We determined to wait awhile after watching them ski.
I went for a warm-up run down the climbers route a few hundred feet where I met some climbers and told them not to worry they were in no way late for the chutes. (There had been a guy at Pikers that told me twice the chutes would never be skiable that day).

At 1:00pm we watched a married couple from Bellingham (nice folks) rip it up on telemark gear. That's when we decided to go. We dropped in at 1:10 or so.  The turns right at the top were on firm snow (very skiable);  the turns in the middle (before the roll-over and on down almost to the large snow runnels) were perfect could-do-no-wrong turns; after that it was pretty mushy but skiable.

Hi Wickstad, was that you and your partner from Marysville? Should of brought up TAY while waiting....Did you try FSR 23 back?

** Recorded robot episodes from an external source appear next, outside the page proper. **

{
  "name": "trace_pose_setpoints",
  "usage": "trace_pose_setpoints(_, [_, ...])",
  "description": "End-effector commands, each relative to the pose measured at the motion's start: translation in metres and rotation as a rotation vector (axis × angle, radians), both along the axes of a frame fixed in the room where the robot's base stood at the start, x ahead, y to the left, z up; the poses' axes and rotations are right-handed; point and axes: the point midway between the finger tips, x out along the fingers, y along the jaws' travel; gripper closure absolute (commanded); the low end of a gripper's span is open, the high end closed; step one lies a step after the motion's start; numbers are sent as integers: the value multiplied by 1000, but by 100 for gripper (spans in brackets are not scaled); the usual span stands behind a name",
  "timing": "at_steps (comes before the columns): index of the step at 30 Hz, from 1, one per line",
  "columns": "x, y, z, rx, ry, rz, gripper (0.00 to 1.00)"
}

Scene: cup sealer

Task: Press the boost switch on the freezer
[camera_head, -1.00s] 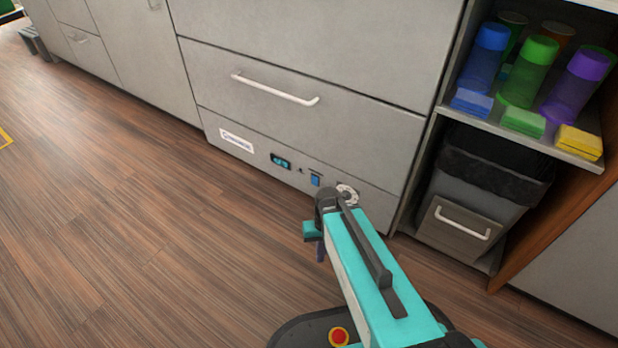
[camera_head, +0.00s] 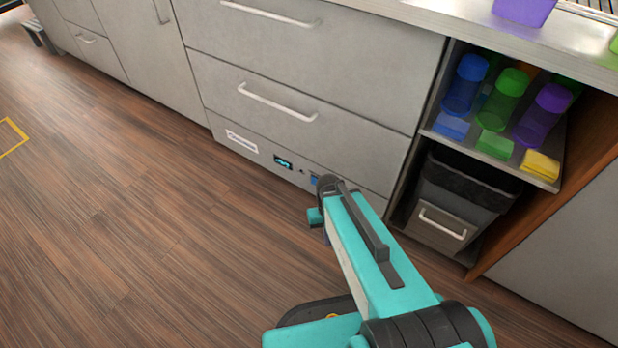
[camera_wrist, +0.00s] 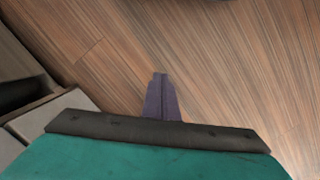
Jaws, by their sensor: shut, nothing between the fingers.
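The freezer is the grey drawer unit (camera_head: 300,62) in the middle of the head view, with a control strip along its bottom. On that strip are a small lit display (camera_head: 283,162) and a blue switch (camera_head: 314,180), partly hidden behind my arm's end. The dial seen earlier to the right of the switch is now hidden by my arm. My gripper (camera_wrist: 161,78) is shut and empty in the wrist view, over bare wooden floor. In the head view it is mostly hidden under the arm. I cannot tell whether it touches the freezer.
A grey bin (camera_head: 455,205) stands in an open bay to the right of the freezer. Above it a shelf (camera_head: 470,150) holds coloured bottles and sponges. A countertop (camera_head: 470,18) runs above.

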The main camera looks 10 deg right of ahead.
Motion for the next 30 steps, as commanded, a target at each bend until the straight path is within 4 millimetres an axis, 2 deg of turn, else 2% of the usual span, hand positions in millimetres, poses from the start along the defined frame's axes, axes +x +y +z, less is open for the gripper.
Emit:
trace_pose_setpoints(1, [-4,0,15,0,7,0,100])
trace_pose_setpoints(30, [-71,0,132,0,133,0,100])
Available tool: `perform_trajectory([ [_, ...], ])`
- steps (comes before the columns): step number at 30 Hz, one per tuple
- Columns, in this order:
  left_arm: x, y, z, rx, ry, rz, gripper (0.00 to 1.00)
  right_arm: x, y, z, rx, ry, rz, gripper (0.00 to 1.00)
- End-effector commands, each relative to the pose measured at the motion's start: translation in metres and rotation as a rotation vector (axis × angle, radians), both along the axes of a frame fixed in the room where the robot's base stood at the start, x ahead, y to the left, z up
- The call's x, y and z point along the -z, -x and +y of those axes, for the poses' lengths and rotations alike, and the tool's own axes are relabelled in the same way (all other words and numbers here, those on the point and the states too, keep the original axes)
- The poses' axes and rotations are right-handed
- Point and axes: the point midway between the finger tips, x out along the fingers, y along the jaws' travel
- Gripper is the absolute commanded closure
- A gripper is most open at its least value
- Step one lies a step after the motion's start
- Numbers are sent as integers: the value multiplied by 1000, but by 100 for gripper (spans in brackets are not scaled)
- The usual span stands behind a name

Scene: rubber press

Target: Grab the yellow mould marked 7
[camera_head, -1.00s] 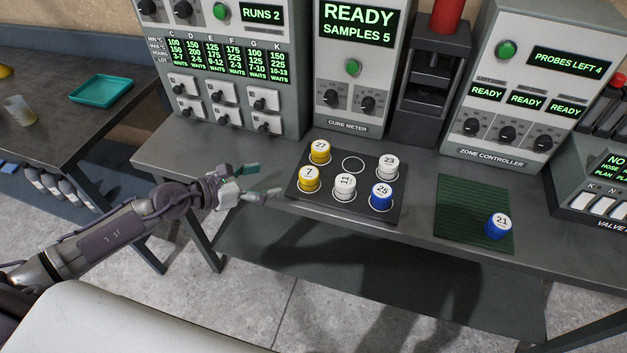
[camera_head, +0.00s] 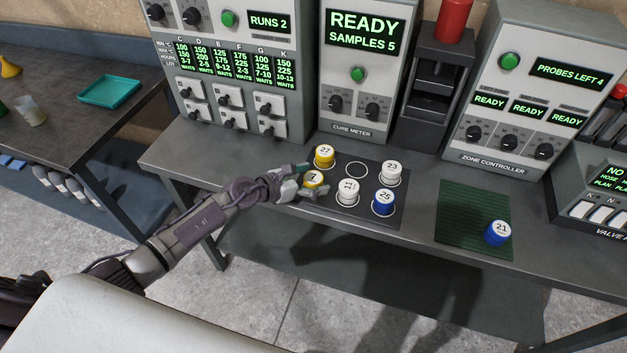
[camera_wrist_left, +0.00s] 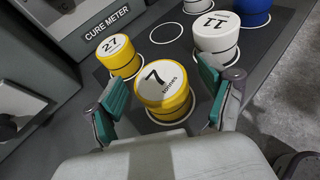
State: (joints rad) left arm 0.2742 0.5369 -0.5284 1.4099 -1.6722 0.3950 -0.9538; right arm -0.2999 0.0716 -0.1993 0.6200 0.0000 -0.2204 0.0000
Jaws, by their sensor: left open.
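The yellow mould marked 7 (camera_wrist_left: 165,92) has a white top and stands upright on the dark tray (camera_head: 366,210). In the left wrist view it sits between the two green-padded fingers of my left gripper (camera_wrist_left: 160,108), which are open with a gap on each side. In the head view my left gripper (camera_head: 303,182) reaches in from the left, and its fingers partly hide the mould 7 (camera_head: 314,179). My right gripper is not in view.
The yellow mould 27 (camera_head: 324,155) stands close behind, and white mould 11 (camera_head: 348,191) close to the right. White 23 (camera_head: 391,171) and blue 25 (camera_head: 383,201) share the tray. Blue 21 (camera_head: 497,233) is on a green mat (camera_head: 470,210). The cure meter (camera_head: 352,128) stands behind.

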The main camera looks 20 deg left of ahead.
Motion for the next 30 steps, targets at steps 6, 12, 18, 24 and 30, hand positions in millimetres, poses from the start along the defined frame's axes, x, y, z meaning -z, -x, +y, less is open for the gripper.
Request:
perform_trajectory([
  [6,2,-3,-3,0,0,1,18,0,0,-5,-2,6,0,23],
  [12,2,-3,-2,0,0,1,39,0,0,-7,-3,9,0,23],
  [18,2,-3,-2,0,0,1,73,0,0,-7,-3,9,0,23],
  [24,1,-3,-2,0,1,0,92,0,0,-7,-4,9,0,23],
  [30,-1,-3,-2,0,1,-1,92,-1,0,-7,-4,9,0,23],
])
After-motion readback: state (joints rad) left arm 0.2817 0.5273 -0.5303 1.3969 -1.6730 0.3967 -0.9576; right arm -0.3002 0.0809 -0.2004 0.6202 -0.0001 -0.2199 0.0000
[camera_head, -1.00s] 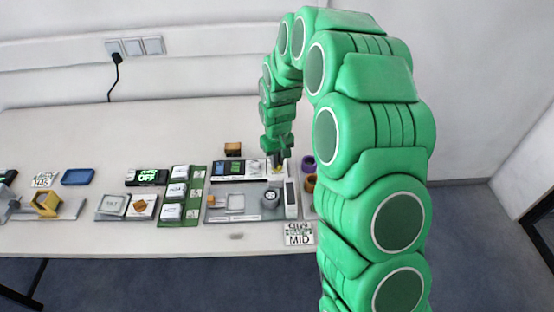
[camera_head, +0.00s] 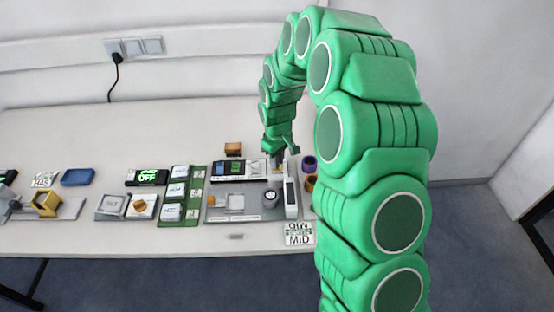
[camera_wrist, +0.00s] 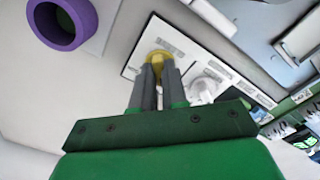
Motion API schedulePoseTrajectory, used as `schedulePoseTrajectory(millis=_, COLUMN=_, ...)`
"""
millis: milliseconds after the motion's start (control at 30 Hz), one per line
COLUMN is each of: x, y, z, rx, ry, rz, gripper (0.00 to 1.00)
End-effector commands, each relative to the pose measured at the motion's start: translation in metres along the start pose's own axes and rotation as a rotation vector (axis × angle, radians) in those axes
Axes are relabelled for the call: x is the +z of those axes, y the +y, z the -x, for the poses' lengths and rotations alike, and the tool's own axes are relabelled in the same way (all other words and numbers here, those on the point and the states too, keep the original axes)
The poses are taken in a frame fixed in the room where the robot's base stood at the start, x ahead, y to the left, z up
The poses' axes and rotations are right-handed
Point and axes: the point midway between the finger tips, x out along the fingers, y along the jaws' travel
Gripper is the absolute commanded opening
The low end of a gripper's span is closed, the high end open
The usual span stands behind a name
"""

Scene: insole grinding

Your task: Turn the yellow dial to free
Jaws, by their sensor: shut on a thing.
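The yellow dial (camera_wrist: 158,57) shows in the wrist view at the tips of my gripper (camera_wrist: 157,72). My gripper's two grey fingers are shut on the dial, and they hide part of it. The dial stands on a white panel (camera_wrist: 146,48) with small printed labels that are too blurred to read. In the head view my gripper (camera_head: 277,160) points down at the back right of the grey machine; the dial is mostly hidden there.
A purple ring (camera_wrist: 62,24) lies near the panel; it also shows in the head view (camera_head: 309,163). A white upright bar (camera_head: 291,197) stands close in front of my gripper. A brown block (camera_head: 233,149) sits behind the machine. A MID sign (camera_head: 299,234) lies at the table's front edge.

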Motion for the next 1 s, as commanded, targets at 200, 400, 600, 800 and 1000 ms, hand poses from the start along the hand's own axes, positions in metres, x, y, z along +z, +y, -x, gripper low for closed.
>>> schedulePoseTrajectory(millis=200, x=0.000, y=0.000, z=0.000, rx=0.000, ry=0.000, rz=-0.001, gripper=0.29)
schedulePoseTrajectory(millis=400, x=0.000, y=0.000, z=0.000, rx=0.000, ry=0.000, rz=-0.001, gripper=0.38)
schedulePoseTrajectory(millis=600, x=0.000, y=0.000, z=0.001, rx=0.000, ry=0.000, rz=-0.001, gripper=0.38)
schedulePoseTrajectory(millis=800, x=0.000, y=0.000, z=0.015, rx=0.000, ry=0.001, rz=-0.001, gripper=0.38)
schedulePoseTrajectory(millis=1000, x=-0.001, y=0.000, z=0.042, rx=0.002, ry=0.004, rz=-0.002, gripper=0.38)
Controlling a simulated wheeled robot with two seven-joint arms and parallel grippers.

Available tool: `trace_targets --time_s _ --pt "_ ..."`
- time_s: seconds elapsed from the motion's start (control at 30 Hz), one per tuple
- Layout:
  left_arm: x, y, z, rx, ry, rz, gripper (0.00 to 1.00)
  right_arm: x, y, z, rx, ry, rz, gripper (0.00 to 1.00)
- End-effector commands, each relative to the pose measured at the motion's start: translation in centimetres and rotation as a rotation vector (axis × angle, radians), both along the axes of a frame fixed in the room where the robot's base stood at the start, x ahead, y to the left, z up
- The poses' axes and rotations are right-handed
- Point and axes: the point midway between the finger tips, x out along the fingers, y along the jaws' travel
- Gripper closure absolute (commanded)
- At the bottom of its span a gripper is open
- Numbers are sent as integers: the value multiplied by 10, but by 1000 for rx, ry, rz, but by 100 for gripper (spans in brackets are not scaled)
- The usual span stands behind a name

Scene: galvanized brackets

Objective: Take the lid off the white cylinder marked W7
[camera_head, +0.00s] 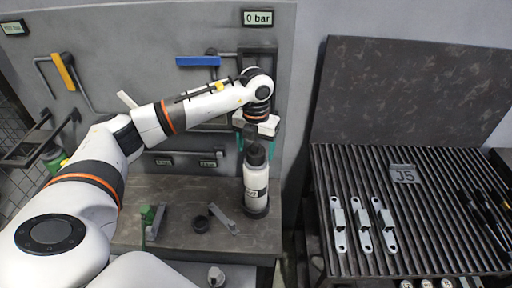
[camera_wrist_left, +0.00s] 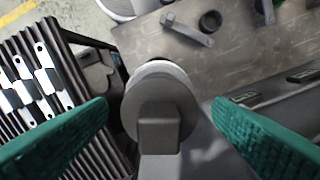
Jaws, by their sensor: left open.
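The white cylinder (camera_head: 257,183) stands upright at the right end of the grey workbench, in a dark round base. Its side label is partly readable in the head view. Its dark lid (camera_head: 256,153) is on top; in the wrist view the lid (camera_wrist_left: 160,105) is a grey disc with a square knob. My left gripper (camera_head: 250,139) is above the lid, pointing down. In the wrist view its green-padded fingers are open, one on each side of the lid, with visible gaps. My right gripper is not in view.
On the bench (camera_head: 185,238) lie a dark ring (camera_head: 201,223), a grey bracket (camera_head: 224,219) and a green-ended part (camera_head: 152,220). A panel with a blue handle (camera_head: 198,61) and "0 bar" display (camera_head: 258,18) rises behind. The slatted table (camera_head: 420,240) at right holds several brackets (camera_head: 361,222).

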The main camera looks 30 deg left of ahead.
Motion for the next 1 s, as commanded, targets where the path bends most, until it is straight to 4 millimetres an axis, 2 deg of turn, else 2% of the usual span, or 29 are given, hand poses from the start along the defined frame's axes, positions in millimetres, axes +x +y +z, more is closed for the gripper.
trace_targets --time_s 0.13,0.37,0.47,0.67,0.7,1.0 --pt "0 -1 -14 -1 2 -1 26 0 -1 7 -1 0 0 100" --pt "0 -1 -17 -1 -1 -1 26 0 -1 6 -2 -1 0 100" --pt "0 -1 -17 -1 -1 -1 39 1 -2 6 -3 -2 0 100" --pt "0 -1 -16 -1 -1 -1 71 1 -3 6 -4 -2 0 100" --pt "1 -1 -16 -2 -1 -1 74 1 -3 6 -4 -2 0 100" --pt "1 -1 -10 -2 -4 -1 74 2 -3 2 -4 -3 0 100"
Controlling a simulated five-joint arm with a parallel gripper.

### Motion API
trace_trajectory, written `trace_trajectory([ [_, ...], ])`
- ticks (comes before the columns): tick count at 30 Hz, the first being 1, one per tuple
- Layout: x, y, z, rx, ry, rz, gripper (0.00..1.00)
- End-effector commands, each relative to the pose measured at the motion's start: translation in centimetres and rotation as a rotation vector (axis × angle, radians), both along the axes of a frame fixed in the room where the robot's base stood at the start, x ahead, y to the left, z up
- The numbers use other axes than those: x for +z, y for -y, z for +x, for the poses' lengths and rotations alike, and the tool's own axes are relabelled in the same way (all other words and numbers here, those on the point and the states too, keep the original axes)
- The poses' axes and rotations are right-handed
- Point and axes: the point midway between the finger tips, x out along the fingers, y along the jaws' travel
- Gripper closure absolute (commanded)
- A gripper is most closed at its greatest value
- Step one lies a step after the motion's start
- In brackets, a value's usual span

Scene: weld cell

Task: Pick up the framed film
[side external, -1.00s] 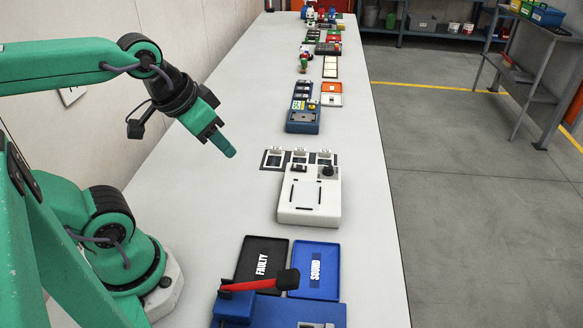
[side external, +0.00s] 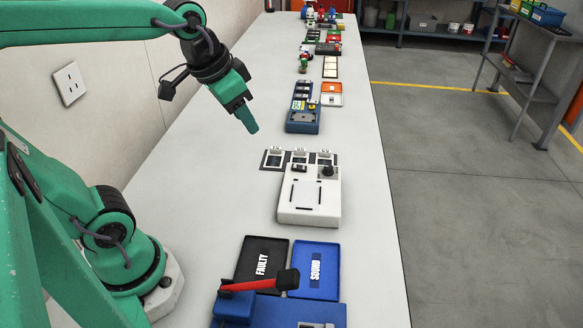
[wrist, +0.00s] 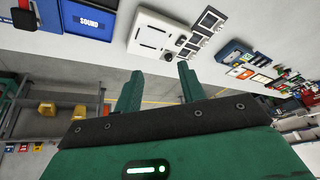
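My gripper (side external: 250,125) is in the air, up and to the left of the row in the side view. In the wrist view my gripper (wrist: 160,71) has its two fingers apart with nothing between them.
The white box (side external: 309,205) with a black knob stands in front of the row. A black FAULTY tray (side external: 243,272) and a blue SOUND tray (side external: 327,258) lie nearer, by a red-handled blue device (side external: 235,305). A blue unit (side external: 303,123) stands beyond. The left bench is clear.

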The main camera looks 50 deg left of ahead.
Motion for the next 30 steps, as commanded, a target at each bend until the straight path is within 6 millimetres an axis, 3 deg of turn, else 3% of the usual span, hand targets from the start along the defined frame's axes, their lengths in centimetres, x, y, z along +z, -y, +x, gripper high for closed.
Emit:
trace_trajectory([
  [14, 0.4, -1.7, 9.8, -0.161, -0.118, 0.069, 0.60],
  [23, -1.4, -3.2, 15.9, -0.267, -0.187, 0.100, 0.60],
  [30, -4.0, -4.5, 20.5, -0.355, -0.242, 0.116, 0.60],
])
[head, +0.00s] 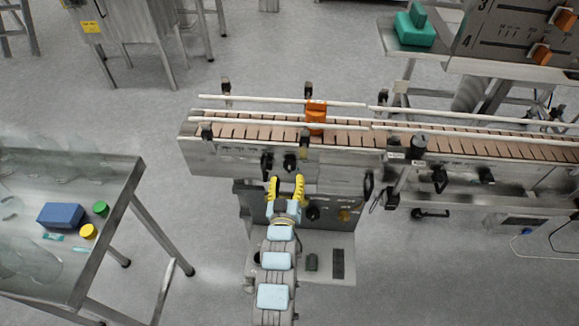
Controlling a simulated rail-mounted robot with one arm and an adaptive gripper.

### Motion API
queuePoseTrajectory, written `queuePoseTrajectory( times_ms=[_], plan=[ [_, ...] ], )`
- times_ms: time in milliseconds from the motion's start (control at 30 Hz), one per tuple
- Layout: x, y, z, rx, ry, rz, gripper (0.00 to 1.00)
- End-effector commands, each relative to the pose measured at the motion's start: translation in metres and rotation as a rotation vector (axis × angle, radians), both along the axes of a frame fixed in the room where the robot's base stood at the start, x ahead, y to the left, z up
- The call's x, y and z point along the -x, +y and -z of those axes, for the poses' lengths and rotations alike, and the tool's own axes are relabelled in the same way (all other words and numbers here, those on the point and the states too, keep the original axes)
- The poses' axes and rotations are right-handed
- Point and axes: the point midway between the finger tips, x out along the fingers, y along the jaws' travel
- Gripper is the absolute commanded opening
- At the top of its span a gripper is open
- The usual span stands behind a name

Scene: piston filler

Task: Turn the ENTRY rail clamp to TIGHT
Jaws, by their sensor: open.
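My gripper (286,187) has yellow fingers, spread apart and empty. It is in front of the conveyor's near side, just below two black knobs: a left knob (267,164) and a right knob (290,162). It looks apart from both, though depth is hard to judge. More black clamp-like fittings hold the white guide rails, including a near-side one (304,142) and a far-side one (226,87). No ENTRY or TIGHT lettering is readable, so I cannot tell which fitting is the ENTRY rail clamp or how it is turned.
The conveyor (190,158) runs right, with an orange block (316,118) across its belt. A control panel (345,203) is below and behind my gripper. A steel table (125,165) stands left, holding a blue box (60,215). The floor between table and conveyor is clear.

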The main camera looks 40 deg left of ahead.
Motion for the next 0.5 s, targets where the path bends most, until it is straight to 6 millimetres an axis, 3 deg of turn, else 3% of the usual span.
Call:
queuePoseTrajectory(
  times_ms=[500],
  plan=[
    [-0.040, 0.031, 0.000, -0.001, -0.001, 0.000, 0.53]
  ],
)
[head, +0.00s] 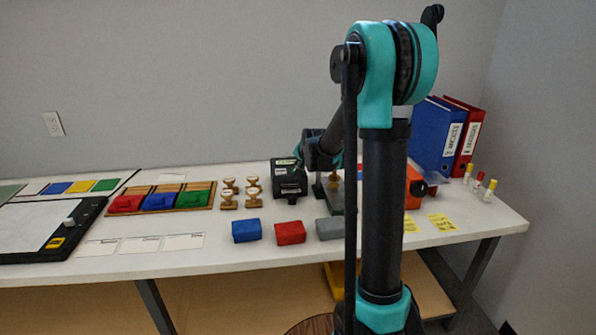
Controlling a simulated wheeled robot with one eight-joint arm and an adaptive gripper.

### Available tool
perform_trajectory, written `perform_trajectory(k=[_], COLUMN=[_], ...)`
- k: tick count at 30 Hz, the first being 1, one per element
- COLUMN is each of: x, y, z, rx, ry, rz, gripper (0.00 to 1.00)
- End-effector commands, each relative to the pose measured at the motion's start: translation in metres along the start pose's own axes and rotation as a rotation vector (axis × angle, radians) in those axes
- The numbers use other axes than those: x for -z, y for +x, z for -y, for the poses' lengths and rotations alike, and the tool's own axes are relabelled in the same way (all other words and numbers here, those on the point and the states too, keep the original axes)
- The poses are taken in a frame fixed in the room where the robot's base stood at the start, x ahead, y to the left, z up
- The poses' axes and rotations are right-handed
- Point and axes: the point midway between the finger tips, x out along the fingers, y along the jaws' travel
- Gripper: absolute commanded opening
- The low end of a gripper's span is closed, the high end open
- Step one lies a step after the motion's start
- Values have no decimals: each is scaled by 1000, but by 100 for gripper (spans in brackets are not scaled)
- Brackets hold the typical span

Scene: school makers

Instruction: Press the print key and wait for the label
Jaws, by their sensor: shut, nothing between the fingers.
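A small black device with a green-lit strip and pale marks on its front, which looks like the label printer (290,184), stands on the white table left of my arm. Its print key is too small to make out, and I cannot tell a label at it. My gripper (303,157) is at the end of my arm, close above the right side of the printer. It is shut and holds nothing. Its fingertips are small and dark against the printer, so I cannot tell whether they touch it.
Wooden stamps (228,193), a blue block (246,231), a red block (290,233) and a grey block (329,229) lie near the printer. A tray of coloured blocks (203,208) is farther left. Binders (467,130) stand at right.

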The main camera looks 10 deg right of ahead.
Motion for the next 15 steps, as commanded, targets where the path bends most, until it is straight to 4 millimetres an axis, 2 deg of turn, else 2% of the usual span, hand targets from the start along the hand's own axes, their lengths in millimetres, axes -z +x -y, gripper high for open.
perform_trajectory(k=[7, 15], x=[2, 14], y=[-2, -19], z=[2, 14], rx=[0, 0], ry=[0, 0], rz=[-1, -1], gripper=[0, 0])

It took us 5.5 hrs. from T.H. to our door in B'ham!

Yes.  I am wickstad and I'm a TAY-aholic. ;D

We did take FS 23 home.  The views were worth it.  I don't think I drive as fast as most people.  Probably took us 5.5hrs to reach Marysville.  But I'm glad we did it.


Still good on Monday the 5th!!!  Skied down at about 2 after the summit had softened up a bit.  I love that run!!!  We had to walk were other people had skied through the day before, so the snow is going quickly on the lower slopes.  Glad we waited until monday, we only had ~3 dozen people on the mountain with 14 or so skiing the chutes and only one very nice dog.

As for the road back, FS 23 cuts a bit more that an hour off my drive compared to going I-84 to I-5 to Bellevue.  

Did I mention I love that run ;D

More unsolicited advice:

Dress appropriately.  It's cold waiting at the top and layers will go on.  Try to remember to take them off before skiing down.  It gets warmer and warmer as you drop.  The slope is so relentless that you never get a chance to stop at a "flat spot" to fumble with gear.
Elisa dropped a glove and it tumbled a couple hundred feet down the slope only stopping just out of reach of my ski pole (of course!).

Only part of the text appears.